# START OF Record excerpts
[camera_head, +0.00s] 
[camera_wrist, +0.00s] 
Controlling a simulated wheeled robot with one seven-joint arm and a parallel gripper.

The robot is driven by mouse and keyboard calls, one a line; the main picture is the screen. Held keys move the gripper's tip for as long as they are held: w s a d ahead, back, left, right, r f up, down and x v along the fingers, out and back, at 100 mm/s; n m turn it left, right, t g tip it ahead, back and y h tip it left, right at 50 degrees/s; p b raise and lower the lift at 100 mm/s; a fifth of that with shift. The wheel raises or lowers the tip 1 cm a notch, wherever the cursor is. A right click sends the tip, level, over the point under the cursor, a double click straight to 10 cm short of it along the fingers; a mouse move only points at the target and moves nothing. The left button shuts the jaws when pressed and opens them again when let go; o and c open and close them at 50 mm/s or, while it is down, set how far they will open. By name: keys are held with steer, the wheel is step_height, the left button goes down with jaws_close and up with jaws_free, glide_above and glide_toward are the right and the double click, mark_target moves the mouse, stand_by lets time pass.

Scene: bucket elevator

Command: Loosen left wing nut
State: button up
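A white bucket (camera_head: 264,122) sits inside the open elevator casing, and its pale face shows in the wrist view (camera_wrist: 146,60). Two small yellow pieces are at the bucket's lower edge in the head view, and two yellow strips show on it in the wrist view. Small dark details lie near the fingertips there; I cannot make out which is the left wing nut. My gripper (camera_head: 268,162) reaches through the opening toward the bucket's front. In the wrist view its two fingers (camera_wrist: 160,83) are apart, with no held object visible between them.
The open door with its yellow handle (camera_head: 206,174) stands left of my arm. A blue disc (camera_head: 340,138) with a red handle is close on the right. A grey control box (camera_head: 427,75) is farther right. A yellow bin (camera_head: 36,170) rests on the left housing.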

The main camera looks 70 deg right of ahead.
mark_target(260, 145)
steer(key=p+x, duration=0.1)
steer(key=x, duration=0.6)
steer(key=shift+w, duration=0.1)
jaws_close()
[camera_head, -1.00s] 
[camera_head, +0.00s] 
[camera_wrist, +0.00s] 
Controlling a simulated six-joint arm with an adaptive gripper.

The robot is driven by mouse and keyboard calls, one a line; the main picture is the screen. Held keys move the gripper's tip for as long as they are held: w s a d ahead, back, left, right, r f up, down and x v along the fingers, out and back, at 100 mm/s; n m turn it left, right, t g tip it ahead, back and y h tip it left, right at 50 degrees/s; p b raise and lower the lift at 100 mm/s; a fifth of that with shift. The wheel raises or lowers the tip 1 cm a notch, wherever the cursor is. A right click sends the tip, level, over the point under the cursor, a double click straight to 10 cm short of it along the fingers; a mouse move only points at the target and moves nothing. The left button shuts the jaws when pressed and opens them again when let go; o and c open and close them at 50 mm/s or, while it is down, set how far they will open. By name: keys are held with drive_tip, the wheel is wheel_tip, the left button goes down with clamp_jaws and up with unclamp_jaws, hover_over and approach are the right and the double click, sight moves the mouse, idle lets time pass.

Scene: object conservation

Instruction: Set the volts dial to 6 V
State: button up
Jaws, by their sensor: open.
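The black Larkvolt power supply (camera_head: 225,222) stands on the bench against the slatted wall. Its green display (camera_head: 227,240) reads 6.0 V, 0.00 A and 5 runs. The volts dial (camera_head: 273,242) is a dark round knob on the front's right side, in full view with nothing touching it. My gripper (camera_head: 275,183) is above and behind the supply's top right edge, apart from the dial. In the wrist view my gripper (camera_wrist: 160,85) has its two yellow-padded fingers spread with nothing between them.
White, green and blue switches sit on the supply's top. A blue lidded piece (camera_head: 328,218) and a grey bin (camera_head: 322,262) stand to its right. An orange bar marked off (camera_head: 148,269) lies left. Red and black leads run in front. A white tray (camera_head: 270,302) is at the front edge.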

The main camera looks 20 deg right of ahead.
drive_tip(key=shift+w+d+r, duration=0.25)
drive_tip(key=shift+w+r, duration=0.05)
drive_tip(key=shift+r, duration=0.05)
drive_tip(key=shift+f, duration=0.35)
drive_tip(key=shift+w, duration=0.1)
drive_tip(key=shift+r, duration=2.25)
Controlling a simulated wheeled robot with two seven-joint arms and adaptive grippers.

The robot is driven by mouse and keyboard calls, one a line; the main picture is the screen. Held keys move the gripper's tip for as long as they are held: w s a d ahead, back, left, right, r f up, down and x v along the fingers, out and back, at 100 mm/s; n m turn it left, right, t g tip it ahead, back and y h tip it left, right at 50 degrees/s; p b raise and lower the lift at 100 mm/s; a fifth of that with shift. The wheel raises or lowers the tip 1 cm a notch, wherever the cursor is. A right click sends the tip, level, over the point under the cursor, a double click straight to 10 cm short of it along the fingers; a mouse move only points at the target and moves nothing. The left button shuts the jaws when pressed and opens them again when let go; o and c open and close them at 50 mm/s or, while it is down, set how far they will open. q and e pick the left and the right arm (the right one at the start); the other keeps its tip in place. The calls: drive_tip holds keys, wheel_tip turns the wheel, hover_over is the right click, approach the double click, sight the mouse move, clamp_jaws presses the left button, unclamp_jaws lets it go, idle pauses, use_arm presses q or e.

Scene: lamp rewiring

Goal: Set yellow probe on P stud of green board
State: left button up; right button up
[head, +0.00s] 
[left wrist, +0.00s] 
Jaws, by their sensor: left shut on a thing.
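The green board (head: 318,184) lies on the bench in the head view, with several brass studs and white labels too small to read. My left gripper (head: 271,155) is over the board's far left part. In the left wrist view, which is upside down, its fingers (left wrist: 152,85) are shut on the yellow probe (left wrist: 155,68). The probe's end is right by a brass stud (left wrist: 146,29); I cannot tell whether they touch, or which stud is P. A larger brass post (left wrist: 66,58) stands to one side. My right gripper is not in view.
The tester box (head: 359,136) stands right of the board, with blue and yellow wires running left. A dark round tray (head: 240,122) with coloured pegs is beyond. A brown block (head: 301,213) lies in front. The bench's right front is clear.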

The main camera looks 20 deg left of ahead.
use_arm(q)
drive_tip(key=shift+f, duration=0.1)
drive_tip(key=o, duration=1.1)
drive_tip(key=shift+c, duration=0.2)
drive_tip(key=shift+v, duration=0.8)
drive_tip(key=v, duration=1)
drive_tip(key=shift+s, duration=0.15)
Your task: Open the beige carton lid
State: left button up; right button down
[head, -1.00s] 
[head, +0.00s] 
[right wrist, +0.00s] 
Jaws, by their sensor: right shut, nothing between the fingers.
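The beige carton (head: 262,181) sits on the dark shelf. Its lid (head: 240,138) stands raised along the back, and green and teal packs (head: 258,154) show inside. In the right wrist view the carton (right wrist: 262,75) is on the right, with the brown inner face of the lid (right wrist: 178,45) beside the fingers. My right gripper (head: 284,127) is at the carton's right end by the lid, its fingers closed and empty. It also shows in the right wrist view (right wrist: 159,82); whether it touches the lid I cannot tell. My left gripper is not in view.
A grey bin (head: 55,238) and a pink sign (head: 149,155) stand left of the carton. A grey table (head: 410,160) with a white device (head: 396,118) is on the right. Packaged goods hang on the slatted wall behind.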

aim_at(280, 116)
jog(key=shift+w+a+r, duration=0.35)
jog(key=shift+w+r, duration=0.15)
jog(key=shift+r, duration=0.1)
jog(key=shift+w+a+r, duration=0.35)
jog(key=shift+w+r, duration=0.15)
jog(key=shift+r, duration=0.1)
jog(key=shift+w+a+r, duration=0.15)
# END OF Record excerpts
## Work required
Write the number of lines containing the word "joint" and nothing besides it.

## Answer to this problem
3